Democratic congressional leaders signaled Sunday they’re willing to consider raising the federal debt limit during the upcoming lame-duck session of Congress, while both chambers of Congress remain safely in Democratic hands.

Dealing with the debt limit now instead of only a few weeks or days before the Treasury Department is projected to run out of borrowing room would be a break from Congress’ past pattern. But it also would let Democrats deprive Republicans of the chance to leverage it in the next two years if they win the House by holding an increase hostage for GOP priorities.

“We’ll see what they contend that they want to do. But our best shot I think is to do it now,” House Speaker Nancy Pelosi (D-Calif.) said on ABC’s “This Week With George Stephanopoulos.

“Again, winning the Senate gave us a lot of leverage for how we go forward if we don’t do it in the lame duck. But my hope would be that we could get it done in the lame duck.”

“The debt ceiling, of course, is something that we have to deal with. And it's something that we will look at over the next few weeks.”

- Senate Majority Leader Chuck Schumer (D-N.Y.)
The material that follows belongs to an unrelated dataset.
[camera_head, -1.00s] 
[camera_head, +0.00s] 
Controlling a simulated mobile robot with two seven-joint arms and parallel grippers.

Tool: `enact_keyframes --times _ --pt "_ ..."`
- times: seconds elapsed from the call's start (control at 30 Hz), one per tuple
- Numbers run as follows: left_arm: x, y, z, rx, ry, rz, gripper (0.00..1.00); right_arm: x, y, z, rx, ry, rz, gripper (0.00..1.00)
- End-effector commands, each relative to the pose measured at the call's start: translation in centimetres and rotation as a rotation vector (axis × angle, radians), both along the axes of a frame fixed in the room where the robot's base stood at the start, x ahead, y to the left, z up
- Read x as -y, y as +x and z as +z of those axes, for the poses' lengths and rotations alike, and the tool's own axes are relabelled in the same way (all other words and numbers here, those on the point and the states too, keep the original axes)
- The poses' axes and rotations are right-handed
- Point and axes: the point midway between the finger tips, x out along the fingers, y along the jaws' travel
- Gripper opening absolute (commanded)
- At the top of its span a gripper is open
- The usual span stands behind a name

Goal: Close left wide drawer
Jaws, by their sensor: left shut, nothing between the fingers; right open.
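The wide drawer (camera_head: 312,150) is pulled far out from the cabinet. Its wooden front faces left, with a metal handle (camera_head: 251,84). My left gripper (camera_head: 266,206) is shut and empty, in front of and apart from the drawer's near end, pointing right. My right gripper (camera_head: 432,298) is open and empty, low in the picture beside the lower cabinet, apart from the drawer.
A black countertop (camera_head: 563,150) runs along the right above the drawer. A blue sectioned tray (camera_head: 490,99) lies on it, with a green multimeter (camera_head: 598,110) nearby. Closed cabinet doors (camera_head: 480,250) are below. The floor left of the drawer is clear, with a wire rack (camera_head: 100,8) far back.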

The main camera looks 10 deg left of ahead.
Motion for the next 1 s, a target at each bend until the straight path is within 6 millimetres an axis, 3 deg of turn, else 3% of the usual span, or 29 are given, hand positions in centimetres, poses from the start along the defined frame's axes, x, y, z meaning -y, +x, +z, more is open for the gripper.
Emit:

In a separate appearance on CNN, Pelosi said Democrats were focused on making sure they won in Tuesday’s midterms and preparing for the lame duck “whether it’s debt ceiling, or whether it’s other legislation that is necessary for the people as we go forward.”

Senate Majority Leader Chuck Schumer (D-N.Y.), fresh off of declaring victory for Senate Democrats Saturday night, was a bit more cautious, possibly reflecting the political and time constraints dealing with the debt limit his chamber would face.

“The debt ceiling, of course, is something that we have to deal with. And it’s something that we will look at over the next few weeks,” he said at a news conference in New York City.

One prominent Senate Democrat, Sen. Elizabeth Warren (D-Mass.), came out in favor raising the limit sooner than later, writing in The New York Times that Democrats should boost it “to block Republicans from taking our economy hostage next year.”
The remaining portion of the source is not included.